### EXERCISE OBJECTIVE
Produce word for word the lines of the data below running from the one that has "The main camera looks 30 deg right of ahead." to the one that has "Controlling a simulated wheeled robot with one", inclusive, and no others.

### SUPPLIED DATA
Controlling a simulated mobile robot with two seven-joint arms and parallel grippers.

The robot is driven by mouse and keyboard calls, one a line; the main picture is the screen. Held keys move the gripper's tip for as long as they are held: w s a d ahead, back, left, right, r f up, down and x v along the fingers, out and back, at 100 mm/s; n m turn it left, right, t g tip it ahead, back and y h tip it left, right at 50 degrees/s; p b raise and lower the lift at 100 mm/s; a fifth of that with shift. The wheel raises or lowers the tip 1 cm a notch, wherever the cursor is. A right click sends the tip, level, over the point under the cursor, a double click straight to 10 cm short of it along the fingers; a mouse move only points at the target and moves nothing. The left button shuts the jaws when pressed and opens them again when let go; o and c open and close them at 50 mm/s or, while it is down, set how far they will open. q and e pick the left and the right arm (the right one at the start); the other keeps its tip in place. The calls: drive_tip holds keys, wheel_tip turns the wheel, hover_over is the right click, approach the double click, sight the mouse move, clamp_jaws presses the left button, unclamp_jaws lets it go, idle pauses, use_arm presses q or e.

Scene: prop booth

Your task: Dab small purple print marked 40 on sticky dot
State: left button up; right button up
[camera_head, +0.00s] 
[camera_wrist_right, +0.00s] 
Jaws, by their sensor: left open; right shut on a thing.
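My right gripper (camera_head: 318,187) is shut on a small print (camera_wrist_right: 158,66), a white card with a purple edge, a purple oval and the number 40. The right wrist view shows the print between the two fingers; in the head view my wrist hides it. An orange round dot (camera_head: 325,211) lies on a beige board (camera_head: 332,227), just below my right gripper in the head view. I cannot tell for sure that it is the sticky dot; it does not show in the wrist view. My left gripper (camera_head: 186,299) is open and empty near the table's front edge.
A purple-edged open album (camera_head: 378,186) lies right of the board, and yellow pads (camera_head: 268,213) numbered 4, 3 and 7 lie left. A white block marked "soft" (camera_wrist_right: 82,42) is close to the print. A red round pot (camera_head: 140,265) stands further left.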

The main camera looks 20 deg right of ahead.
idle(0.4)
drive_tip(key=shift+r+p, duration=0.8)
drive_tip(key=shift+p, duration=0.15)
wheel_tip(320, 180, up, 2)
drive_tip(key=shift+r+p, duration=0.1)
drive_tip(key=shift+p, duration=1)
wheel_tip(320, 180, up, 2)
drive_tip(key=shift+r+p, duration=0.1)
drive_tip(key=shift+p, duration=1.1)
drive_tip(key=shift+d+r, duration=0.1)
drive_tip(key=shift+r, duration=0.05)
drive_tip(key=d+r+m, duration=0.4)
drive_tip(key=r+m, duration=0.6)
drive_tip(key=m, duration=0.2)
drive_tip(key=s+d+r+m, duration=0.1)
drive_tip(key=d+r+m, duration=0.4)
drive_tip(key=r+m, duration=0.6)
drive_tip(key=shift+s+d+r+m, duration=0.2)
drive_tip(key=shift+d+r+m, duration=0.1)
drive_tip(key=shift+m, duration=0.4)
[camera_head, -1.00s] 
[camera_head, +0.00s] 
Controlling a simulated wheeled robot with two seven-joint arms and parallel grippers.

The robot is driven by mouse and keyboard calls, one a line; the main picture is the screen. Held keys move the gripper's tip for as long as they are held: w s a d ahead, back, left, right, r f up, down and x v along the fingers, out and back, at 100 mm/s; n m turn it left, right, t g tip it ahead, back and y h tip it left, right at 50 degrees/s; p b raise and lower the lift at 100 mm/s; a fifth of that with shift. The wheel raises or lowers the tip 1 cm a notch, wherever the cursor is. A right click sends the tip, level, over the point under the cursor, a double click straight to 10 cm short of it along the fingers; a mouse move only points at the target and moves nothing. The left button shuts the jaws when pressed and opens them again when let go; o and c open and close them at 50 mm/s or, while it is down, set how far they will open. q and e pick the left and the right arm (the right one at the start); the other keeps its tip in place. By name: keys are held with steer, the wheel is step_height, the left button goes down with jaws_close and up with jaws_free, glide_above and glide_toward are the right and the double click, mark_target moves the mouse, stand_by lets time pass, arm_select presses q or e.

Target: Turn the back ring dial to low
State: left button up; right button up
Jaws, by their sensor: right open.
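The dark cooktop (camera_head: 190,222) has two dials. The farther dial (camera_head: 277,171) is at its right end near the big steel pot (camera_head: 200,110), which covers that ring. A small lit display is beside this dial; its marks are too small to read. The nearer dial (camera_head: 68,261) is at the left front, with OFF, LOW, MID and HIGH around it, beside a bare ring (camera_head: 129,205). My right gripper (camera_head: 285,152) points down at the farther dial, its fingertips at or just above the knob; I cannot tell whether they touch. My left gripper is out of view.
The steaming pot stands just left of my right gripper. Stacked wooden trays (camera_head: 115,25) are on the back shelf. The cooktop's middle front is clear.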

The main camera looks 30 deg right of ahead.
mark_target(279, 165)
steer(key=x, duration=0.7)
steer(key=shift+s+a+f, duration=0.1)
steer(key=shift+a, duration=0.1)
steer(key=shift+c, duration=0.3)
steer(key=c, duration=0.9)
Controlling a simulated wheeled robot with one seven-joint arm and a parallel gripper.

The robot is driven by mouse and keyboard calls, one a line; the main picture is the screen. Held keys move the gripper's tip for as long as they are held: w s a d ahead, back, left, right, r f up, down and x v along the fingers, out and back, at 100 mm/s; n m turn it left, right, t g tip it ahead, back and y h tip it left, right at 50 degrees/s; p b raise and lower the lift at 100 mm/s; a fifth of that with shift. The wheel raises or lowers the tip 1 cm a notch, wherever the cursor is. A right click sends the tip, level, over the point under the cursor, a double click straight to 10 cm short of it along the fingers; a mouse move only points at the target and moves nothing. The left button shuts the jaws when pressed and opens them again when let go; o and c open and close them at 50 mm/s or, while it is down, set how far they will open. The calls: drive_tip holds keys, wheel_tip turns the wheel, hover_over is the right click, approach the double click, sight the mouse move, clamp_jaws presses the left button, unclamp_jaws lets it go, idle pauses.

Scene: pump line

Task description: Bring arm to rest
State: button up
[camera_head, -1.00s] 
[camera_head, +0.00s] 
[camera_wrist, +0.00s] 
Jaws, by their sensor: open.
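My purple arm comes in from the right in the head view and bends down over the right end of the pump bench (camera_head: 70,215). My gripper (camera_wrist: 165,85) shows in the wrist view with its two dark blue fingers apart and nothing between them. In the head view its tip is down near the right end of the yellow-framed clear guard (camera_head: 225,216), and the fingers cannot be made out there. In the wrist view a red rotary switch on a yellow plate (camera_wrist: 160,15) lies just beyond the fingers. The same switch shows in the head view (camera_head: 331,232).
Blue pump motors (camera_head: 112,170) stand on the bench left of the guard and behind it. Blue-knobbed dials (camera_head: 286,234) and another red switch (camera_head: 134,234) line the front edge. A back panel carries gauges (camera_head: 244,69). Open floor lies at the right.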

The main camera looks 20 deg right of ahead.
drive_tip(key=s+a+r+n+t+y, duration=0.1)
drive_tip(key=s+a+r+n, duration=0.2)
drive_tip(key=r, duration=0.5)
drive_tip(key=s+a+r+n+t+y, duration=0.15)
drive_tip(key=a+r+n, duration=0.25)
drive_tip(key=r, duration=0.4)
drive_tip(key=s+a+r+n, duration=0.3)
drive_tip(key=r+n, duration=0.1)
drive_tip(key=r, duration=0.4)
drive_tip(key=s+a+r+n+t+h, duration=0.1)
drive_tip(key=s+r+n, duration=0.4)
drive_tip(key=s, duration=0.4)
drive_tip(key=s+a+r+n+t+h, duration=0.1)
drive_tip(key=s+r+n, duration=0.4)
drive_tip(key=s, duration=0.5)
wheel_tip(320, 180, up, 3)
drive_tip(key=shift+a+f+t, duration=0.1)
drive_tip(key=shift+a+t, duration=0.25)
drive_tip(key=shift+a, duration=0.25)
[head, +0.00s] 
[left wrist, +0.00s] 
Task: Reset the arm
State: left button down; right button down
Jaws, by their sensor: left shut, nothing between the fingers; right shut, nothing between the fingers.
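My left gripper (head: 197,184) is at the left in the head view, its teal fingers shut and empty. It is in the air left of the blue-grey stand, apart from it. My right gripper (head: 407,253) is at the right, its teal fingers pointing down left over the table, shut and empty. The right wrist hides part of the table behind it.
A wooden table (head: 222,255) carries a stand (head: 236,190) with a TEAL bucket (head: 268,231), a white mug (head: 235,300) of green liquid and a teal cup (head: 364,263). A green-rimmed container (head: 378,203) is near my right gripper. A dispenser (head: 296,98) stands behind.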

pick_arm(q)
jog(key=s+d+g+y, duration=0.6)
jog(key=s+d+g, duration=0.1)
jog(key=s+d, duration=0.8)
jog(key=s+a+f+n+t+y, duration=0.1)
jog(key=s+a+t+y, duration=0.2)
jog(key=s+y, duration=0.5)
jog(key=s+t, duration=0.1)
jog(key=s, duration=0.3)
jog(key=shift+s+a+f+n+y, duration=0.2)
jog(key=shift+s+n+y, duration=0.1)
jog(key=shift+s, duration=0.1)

### FINISHED ANSWER
The main camera looks 30 deg right of ahead.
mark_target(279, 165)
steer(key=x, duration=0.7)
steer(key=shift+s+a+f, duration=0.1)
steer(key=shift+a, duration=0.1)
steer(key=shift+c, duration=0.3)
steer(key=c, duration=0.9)
Controlling a simulated wheeled robot with one seven-joint arm and a parallel gripper.

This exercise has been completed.